Inexplicably slow hard disks? Try disabling PIO mode
A baffling problem I came across recently was a server where copying between internal disks ran painfully slowly, getting around 3.3MB/s between internal SATA drives. Of the machine's three disks, two were failing with huge numbers of ATA errors and bad sectors, so I pulled those out an ran test copies to and from the remaining system disk, with no improvement. Incidentally, to find out that the drives were failing I used a brilliant little tool called HDD Guardian which reads SMART monitoring values the same way smartctl does, just with a nice graphical interface.
It turns out the server had defaulted to IDE mode on the disk controller as Server 2003 doesn't really contain any SATA AHCI drivers and you'd need a floppy disk to install them. In of itself this wouldn't cause an issue, but when Windows detects multiple CRC errors on a disk transfer, it will reduce the transfer rate. Eventually the disk will become stuck in Programmed Input/Output or PIO Mode, which essentially means all data transfers must pass through the narrow CPU IO bus rather than going via system memory which chews up a lot of CPU time. There's a lot more info on this topic at http://wiki.osdev.org/ATA_PIO_Mode.

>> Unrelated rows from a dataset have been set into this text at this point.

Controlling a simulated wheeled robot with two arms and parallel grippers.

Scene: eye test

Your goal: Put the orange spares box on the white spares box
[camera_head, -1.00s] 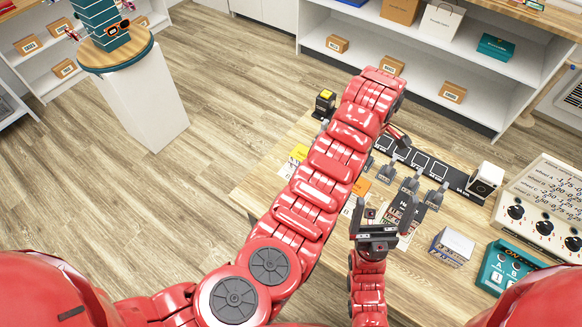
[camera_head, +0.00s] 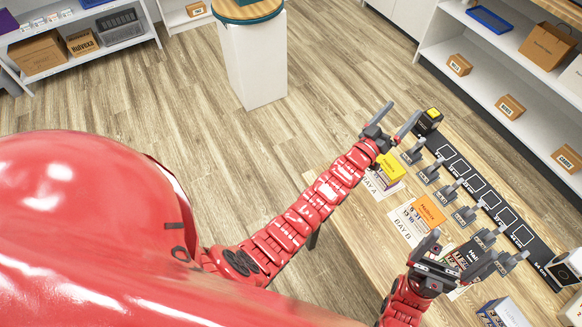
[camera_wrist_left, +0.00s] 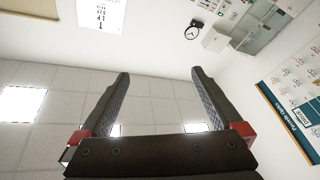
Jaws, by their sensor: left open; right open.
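The orange spares box (camera_head: 429,210) lies on the DAY B card on the wooden table, in the head view. A white box with a bluish printed side (camera_head: 503,314), which looks like the white spares box, stands at the bottom right, cut off by the frame edge. My left gripper (camera_head: 403,114) is open and empty, above the yellow box and beyond the orange box. In the left wrist view its open fingers (camera_wrist_left: 158,88) have only wall and ceiling between them. My right gripper (camera_head: 464,248) is open and empty, between the orange box and the white box.
A yellow box (camera_head: 388,169) sits on the DAY A card. A black-and-yellow device (camera_head: 428,121) stands at the table's far end. Several grey clip-like stands (camera_head: 464,214) line a black strip with white squares (camera_head: 480,188). A white cube (camera_head: 567,267) stands at the right.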

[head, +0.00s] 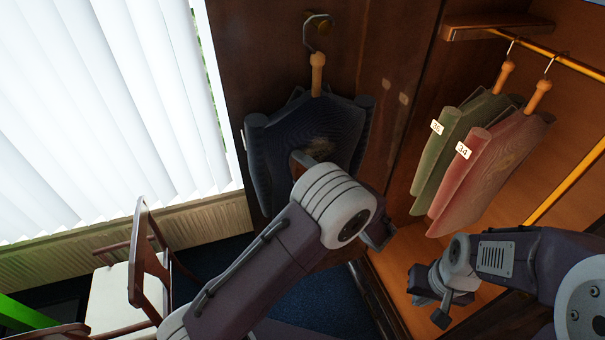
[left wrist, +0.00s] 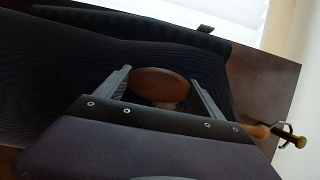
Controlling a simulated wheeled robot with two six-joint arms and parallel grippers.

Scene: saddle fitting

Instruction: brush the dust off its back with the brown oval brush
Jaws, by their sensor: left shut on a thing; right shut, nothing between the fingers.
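A dark navy garment (head: 285,135) hangs from a wooden-necked hanger (head: 317,75) on a wall hook. A pale brownish dust patch (head: 318,147) shows on its back. My left gripper (left wrist: 160,90) is shut on the brown oval brush (left wrist: 158,82), close in front of the garment. In the head view my left arm covers the lower garment and most of the brush; a brown edge (head: 299,162) shows by the patch. Whether the bristles touch the cloth I cannot tell. My right gripper (head: 440,303) is shut and empty, low at the right.
A green garment (head: 450,145) and a pink garment (head: 490,170) with number tags hang from a rail in the open wardrobe at the right. A wooden chair (head: 145,270) stands lower left, below the window blinds (head: 100,110). Blue carpet (head: 325,305) is bare between.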

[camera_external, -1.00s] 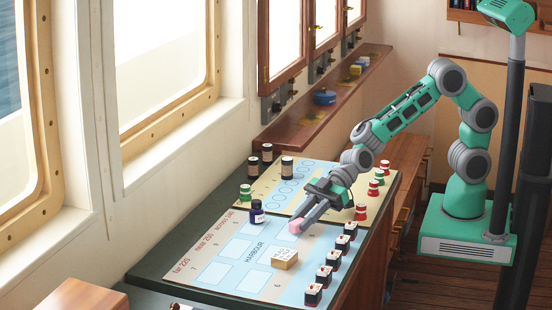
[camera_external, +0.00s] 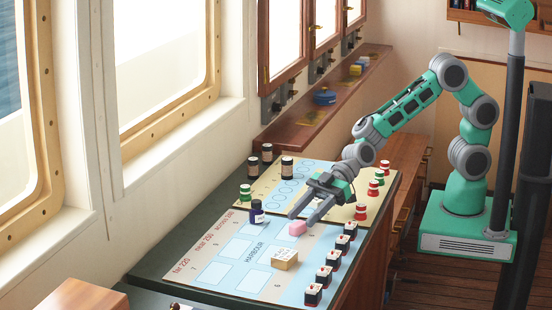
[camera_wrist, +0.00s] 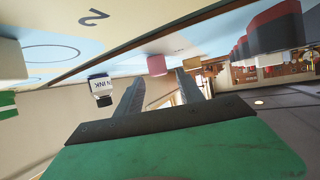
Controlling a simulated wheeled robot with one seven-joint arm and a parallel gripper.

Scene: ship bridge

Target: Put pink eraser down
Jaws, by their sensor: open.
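The pink eraser (camera_external: 297,228) rests on the blue harbour chart (camera_external: 222,250), right of the dark blue ink bottle. My gripper (camera_external: 302,212) is open and empty just behind the eraser, low over the chart, with its fingers spread apart. In the wrist view the eraser (camera_wrist: 157,65) shows between and beyond the tips of my open gripper (camera_wrist: 160,85), clear of both fingers.
The ink bottle (camera_external: 257,212) stands left of my fingers; its label shows in the wrist view (camera_wrist: 99,86). A wooden block (camera_external: 285,259) lies in front of the eraser. Several dark-and-white pieces (camera_external: 325,275) line the right edge, with red ones (camera_external: 373,188) farther back.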

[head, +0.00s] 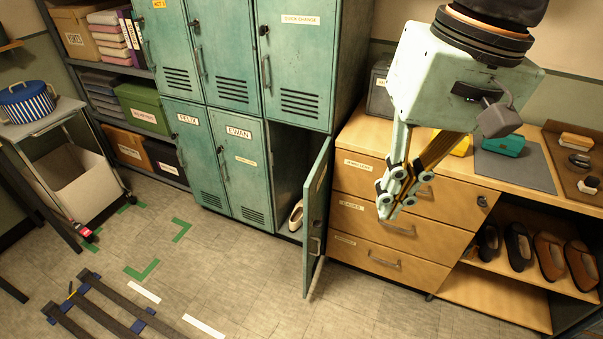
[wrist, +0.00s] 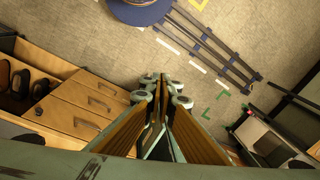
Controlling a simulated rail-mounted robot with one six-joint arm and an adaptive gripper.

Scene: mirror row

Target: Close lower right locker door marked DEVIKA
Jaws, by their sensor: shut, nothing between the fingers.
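The lower right locker door (head: 316,222) is green and stands wide open, swung out toward the room and seen nearly edge-on. Its marking cannot be read from here. Behind it the locker's dark inside (head: 288,170) shows, with a pale shoe (head: 296,215) at the bottom. My gripper (head: 386,210) is shut and empty, pointing down in front of the wooden drawers, to the right of the open door and apart from it. In the wrist view my gripper (wrist: 162,78) shows shut fingers above the floor; I cannot make out the door there.
A wooden drawer unit (head: 400,238) stands close to the right of the open door, with shoes on shelves further right. Closed lockers marked FELIX and EWAN (head: 240,180) are to the left. The floor (head: 245,270) in front is mostly clear; a dark slatted bench (head: 110,318) is at front left.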

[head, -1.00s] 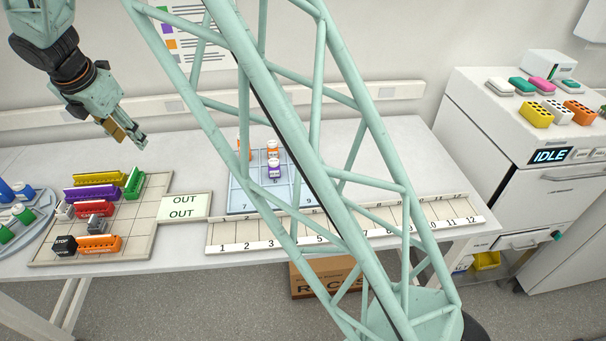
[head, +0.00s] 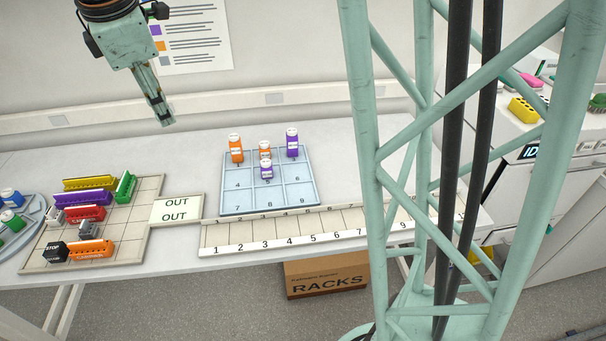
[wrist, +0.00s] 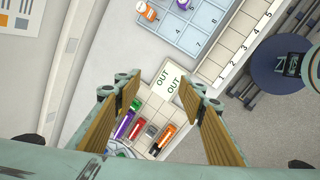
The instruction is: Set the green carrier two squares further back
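The green carrier (head: 125,187) is a short block at the right of the gridded board (head: 135,222), near the right ends of the yellow and purple carriers. In the wrist view a green carrier (wrist: 134,104) shows beside the left finger. My gripper (head: 166,116) is in the air above the back of the table, well above and to the right of the carrier. In the wrist view my gripper (wrist: 170,112) has its two brown-padded fingers wide apart, with nothing held between them.
Yellow (head: 90,183), purple (head: 83,197), red (head: 85,213) and orange (head: 91,249) carriers share the board, with a grey piece and a black STOP block (head: 54,252). An OUT sign (head: 176,209) adjoins the board. Bottles stand on a blue numbered grid (head: 270,206).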

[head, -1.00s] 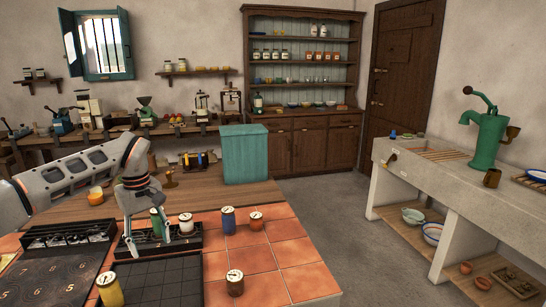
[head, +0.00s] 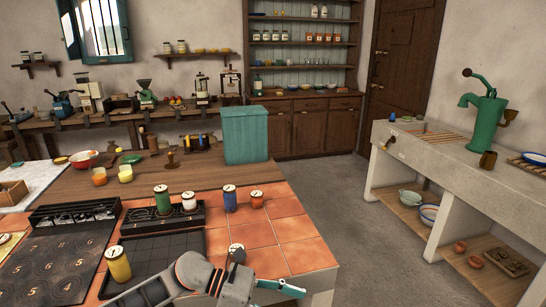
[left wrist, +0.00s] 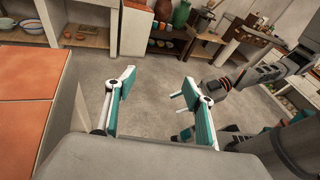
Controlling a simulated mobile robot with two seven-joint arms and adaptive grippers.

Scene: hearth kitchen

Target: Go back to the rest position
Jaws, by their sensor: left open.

To fix this, there are some instructions in KB817472 in the Microsoft Knowledgebase and some other instructions in this TechLogon article, neither of which fixed the problem. Since the server in question is a VM host and all the VMs were copied onto other systems anyway when the drives failed, I just reinstalled it with Server 2008 and the disks set in AHCI mode, which is cheating, but it made the problem go away. Now my transfer speeds are back to normal, so I just have to replace the two 500GB drives with 4000 reallocated sectors. Drive magnets anyone?